>>
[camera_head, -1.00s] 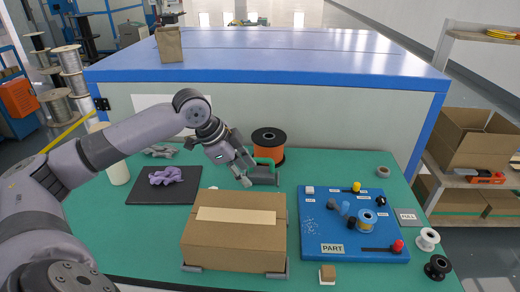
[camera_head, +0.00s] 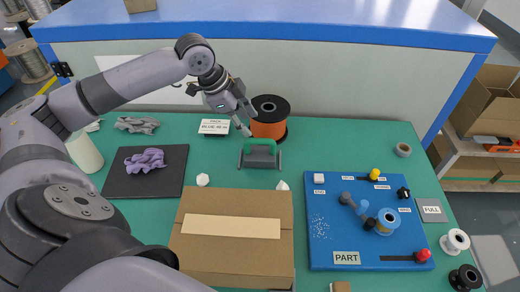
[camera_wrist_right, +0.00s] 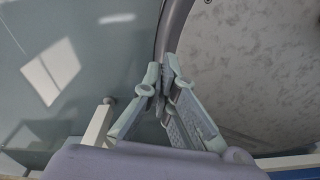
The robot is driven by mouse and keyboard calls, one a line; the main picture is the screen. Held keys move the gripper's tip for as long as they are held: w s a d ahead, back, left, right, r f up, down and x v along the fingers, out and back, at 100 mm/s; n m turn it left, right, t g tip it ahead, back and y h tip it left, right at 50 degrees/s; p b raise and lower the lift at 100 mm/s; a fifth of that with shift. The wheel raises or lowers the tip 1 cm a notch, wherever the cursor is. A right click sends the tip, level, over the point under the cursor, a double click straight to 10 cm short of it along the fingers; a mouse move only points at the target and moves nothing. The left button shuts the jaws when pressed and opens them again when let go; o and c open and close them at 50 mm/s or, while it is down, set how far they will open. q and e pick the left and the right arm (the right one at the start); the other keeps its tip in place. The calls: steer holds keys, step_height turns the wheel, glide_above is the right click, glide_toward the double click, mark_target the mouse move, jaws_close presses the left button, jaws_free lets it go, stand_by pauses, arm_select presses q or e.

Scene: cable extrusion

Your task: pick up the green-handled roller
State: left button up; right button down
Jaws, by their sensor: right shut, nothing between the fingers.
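The green-handled roller (camera_head: 260,154) stands on the green table in the head view, in front of an orange spool. It has a green handle on top and a grey body. My left gripper (camera_head: 248,122) is above and just left of the roller, pointing down, with its fingers apart and nothing between them. A gap shows between it and the roller. My right gripper (camera_wrist_right: 162,82) shows only in the right wrist view, shut and empty; the roller is not in that view.
An orange spool (camera_head: 268,118) stands behind the roller. A cardboard box (camera_head: 232,255) lies in front, with small white lumps (camera_head: 203,180) near its back edge. A blue part board (camera_head: 330,245) is at right. A dark mat (camera_head: 125,180) with a purple cloth (camera_head: 146,160) is at left.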

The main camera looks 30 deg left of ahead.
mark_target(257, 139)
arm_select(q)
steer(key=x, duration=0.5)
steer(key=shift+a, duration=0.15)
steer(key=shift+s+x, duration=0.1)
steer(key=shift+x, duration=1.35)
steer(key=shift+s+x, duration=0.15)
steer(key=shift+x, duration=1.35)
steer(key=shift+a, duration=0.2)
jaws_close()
<<
**REQUIRED WORK:**
All the lines above are to be given again exactly as they read, with the pictures removed.

**EXERCISE OUTPUT:**
[camera_head, -1.00s] 
[camera_head, +0.00s] 
[camera_wrist_right, +0.00s] 
The robot is driven by mouse and keyboard calls, one a line; the main picture is the screen. Held keys move the gripper's tip for as long as they are held: w s a d ahead, back, left, right, r f up, down and x v along the fingers, out and back, at 100 mm/s; n m turn it left, right, t g tip it ahead, back and y h tip it left, right at 50 degrees/s; p b raise and lower the lift at 100 mm/s; a fifth of that with shift. The wheel raises or lowers the tip 1 cm a notch, wherever the cursor is. A right click sends the tip, level, over the point under the cursor, a double click straight to 10 cm short of it along the fingers; a mouse move only points at the target and moves nothing. The left button shuts the jaws when pressed and opens them again when let go; o and c open and close them at 50 mm/s or, while it is down, set how far they will open. q and e pick the left and the right arm (the right one at the start); the other keeps its tip in place. The calls: steer holds keys, step_height turns the wheel, glide_above is the right click, glide_toward the double click, mark_target the mouse move, jaws_close presses the left button, jaws_free lets it go, stand_by pauses, arm_select presses q or e.

Scene: cable extrusion

Your task: pick up the green-handled roller
State: left button up; right button down
Jaws, by their sensor: right shut, nothing between the fingers.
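The green-handled roller (camera_head: 260,154) stands on the green table in the head view, in front of an orange spool. It has a green handle on top and a grey body. My left gripper (camera_head: 248,122) is above and just left of the roller, pointing down, with its fingers apart and nothing between them. A gap shows between it and the roller. My right gripper (camera_wrist_right: 162,82) shows only in the right wrist view, shut and empty; the roller is not in that view.
An orange spool (camera_head: 268,118) stands behind the roller. A cardboard box (camera_head: 232,255) lies in front, with small white lumps (camera_head: 203,180) near its back edge. A blue part board (camera_head: 330,245) is at right. A dark mat (camera_head: 125,180) with a purple cloth (camera_head: 146,160) is at left.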

The main camera looks 30 deg left of ahead.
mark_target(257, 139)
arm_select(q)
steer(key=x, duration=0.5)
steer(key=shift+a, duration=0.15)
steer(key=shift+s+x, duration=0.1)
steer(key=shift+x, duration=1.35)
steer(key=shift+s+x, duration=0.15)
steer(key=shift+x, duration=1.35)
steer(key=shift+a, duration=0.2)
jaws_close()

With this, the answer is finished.